Before a decision is made in an ATO engagement/assurance activity or in an internal review, the ATO and the government entity may agree to ADR. Neither party can require the other party to engage in ADR.
The ATO will only agree to consider an external review if certain conditions are met.
For external review to be considered, the government entity will be required demonstrate that the issue involves an interpretation of the GST law that has not previously been considered by a Court or external review. The ATO will not provide external review where the only issue is the application of settled law to particular facts. A summary of the legal issues and principles from prior external reviews will be made available by the ATO to all stakeholders to facilitate this process.

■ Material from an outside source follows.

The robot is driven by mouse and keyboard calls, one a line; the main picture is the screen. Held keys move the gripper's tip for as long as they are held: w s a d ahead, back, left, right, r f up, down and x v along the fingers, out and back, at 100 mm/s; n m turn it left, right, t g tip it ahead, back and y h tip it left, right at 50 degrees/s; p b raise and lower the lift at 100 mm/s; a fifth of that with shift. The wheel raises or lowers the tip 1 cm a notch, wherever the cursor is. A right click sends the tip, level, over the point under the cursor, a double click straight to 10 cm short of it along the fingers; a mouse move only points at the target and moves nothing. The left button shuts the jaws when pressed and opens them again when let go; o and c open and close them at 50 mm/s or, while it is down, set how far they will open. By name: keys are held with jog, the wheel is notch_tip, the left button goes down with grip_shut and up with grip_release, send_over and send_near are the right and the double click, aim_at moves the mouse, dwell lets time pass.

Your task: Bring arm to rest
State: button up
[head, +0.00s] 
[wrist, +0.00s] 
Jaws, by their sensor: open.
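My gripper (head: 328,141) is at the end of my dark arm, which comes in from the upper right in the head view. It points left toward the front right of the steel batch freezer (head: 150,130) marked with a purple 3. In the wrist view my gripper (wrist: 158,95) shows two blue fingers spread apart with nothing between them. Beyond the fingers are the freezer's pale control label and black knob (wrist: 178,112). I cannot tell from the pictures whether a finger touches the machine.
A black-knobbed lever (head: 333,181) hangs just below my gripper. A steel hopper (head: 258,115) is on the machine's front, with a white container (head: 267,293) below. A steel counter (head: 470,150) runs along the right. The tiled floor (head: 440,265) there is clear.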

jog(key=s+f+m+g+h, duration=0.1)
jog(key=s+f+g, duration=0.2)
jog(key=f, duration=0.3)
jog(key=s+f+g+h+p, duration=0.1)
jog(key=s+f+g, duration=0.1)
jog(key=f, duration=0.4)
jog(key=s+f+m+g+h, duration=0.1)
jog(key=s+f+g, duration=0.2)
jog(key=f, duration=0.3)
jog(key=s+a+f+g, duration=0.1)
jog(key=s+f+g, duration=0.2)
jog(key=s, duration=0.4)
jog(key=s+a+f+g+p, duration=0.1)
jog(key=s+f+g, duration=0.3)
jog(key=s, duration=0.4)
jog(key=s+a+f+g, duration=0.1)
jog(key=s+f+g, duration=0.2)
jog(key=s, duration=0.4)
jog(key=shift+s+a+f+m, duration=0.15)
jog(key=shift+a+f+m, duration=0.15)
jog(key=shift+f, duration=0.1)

The government entity must notify their Treasury representative if they intend to make a request for external review. To progress the dispute, the government entity must obtain acknowledgement and endorsement of the request from their Treasury representative and this acknowledgement and endorsement must be provided to the ATO before the ATO will consider the request. This must be provided to the ATO before an ATO Internal Review decision is made because an ATO Internal Review decision finalises the dispute. Engagements between government entities and Treasuries will be facilitated by GPAS members. This notification process will ensure greater visibility by State and Territory Treasuries of the disputes underway in their jurisdiction and allow GPAS and GSTAS representatives a greater ability to ensure agreed principles are applied by their agencies.
The ATO may seek agreement or advice from the government entity's GPAS/GSTAS representative, GPAS collectively or GSTAS collectively before agreeing to engage in an external review. The ATO may do this, for example, if they consider the request for external review is not consistent with the spirit and intent of the IGA, previous agreements of GPAS/GSTAS or directions issued by the government entity's Treasury. Where the ATO seeks agreement or advice from GPAS collectively or GSTAS collectively, the ATO will do so on a basis which does not identify the government entity.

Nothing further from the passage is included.